Your goal :: From the entries that follow, list every line in which the string "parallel" appears.
**** Records to use ****
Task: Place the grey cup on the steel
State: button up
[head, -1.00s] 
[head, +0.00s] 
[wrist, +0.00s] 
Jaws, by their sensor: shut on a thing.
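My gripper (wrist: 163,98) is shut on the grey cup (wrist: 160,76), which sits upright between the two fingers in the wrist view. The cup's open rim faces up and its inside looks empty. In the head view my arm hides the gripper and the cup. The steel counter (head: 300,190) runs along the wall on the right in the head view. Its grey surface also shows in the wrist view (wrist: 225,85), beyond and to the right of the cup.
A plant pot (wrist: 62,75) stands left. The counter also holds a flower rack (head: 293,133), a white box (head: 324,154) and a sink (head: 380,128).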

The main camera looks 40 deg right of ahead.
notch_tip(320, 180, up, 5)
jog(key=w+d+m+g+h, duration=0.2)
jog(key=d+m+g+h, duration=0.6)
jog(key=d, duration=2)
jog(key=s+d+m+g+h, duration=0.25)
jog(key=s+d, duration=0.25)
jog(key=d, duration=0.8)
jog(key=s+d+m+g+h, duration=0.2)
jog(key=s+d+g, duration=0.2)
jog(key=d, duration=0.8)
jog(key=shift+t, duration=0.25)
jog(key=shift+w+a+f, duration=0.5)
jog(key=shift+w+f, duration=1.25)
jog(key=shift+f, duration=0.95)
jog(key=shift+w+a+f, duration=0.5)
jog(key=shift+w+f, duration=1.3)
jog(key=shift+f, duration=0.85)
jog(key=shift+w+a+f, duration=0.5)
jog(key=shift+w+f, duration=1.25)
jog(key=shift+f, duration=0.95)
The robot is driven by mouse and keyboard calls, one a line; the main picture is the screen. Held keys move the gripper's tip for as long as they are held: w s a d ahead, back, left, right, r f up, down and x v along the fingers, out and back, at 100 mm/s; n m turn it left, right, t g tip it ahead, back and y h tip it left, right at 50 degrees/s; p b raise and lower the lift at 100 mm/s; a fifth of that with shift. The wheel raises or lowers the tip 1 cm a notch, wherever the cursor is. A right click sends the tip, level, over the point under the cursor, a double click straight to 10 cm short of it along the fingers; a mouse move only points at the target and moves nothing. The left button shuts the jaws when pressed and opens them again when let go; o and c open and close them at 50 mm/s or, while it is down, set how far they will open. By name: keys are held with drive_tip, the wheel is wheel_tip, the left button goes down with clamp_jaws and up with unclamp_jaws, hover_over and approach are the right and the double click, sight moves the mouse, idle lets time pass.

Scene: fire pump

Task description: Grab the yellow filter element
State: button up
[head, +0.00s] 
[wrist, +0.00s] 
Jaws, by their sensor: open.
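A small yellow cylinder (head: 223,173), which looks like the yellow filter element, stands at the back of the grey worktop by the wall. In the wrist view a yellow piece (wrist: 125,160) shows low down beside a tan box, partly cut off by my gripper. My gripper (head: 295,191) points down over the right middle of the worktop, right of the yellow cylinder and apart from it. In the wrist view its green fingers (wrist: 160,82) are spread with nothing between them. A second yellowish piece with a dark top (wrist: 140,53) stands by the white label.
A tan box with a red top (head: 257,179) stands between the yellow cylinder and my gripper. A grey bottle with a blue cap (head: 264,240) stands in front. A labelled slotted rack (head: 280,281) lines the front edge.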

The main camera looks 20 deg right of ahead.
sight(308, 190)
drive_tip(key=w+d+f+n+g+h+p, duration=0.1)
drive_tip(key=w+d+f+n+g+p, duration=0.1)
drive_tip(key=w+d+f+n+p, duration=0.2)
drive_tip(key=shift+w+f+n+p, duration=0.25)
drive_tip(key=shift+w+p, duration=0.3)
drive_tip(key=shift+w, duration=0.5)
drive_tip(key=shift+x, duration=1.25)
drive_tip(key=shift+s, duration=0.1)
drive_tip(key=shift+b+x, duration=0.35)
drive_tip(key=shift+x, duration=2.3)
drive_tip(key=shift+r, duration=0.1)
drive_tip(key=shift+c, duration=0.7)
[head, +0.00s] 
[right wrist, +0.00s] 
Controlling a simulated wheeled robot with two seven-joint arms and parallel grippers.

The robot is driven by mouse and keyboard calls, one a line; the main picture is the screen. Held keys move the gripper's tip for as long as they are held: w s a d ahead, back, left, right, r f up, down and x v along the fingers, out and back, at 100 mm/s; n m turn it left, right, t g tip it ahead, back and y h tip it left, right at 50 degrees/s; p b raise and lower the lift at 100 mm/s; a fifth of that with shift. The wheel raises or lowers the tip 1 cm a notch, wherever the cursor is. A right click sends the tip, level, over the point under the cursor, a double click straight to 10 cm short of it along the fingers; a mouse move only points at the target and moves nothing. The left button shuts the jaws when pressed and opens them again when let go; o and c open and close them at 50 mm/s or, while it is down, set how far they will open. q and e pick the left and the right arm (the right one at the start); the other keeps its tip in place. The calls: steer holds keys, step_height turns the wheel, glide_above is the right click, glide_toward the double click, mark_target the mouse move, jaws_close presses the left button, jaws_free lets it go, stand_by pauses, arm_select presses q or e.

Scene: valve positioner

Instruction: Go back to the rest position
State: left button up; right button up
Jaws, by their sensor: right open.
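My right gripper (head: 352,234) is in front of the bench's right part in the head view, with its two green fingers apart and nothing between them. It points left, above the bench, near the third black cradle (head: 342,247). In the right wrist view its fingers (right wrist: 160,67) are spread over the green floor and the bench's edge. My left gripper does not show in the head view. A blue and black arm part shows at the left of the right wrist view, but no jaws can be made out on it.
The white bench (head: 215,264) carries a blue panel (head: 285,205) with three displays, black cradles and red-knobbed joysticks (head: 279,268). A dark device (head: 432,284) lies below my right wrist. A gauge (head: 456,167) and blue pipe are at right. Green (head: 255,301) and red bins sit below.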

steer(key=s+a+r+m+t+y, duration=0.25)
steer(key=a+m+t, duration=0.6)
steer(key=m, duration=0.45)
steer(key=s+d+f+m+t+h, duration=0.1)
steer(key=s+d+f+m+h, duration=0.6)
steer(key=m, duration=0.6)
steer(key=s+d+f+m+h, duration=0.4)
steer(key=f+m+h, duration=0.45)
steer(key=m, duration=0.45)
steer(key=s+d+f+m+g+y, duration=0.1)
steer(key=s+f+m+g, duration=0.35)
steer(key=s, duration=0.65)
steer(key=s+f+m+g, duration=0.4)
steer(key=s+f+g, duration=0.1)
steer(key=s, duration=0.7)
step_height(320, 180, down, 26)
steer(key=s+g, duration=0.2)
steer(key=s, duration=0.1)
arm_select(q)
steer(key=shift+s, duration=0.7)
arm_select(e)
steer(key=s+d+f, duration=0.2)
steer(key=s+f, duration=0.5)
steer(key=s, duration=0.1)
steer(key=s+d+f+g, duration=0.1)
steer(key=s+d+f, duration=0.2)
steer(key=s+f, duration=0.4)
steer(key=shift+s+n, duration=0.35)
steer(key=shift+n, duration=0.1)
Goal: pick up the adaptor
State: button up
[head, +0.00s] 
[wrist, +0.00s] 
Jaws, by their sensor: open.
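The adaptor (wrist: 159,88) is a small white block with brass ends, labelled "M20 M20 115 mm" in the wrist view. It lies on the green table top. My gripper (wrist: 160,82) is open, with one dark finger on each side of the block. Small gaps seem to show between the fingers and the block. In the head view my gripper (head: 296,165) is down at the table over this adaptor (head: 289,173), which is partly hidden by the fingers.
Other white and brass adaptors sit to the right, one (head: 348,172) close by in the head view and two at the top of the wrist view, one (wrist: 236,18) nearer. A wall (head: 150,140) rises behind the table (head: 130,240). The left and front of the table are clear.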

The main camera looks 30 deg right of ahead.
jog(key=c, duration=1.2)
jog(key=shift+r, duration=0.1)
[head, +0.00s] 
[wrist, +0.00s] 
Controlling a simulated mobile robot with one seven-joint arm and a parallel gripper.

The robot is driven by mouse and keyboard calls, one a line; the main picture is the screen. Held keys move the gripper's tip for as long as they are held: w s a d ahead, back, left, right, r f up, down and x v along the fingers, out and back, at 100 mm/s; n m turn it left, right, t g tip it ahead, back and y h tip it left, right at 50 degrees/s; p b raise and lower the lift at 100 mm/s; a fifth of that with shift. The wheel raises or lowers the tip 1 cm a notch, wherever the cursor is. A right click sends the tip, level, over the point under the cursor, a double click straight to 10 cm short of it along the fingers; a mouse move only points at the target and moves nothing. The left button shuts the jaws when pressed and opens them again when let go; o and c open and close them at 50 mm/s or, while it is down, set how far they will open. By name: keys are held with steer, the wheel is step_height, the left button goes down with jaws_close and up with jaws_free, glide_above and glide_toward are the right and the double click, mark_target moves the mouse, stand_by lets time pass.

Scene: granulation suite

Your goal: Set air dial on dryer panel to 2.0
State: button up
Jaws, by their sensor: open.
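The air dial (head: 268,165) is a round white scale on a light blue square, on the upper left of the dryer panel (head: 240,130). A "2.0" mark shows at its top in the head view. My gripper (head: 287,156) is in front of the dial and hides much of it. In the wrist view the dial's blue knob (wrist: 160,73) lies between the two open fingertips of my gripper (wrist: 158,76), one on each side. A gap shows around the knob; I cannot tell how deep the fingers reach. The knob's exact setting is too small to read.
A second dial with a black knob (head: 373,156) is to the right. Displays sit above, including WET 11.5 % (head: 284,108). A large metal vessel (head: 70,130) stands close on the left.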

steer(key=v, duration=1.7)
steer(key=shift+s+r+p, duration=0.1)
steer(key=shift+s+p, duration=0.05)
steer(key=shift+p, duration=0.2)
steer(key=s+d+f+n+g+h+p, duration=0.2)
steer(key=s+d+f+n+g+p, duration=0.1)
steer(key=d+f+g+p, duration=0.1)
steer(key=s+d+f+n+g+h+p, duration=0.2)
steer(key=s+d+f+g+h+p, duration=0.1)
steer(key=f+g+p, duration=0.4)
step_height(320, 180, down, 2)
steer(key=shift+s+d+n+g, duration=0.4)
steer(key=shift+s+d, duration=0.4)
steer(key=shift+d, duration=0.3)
****
Solution to this task ::
Controlling a simulated wheeled robot with two seven-joint arms and parallel grippers.
Controlling a simulated mobile robot with one seven-joint arm and a parallel gripper.

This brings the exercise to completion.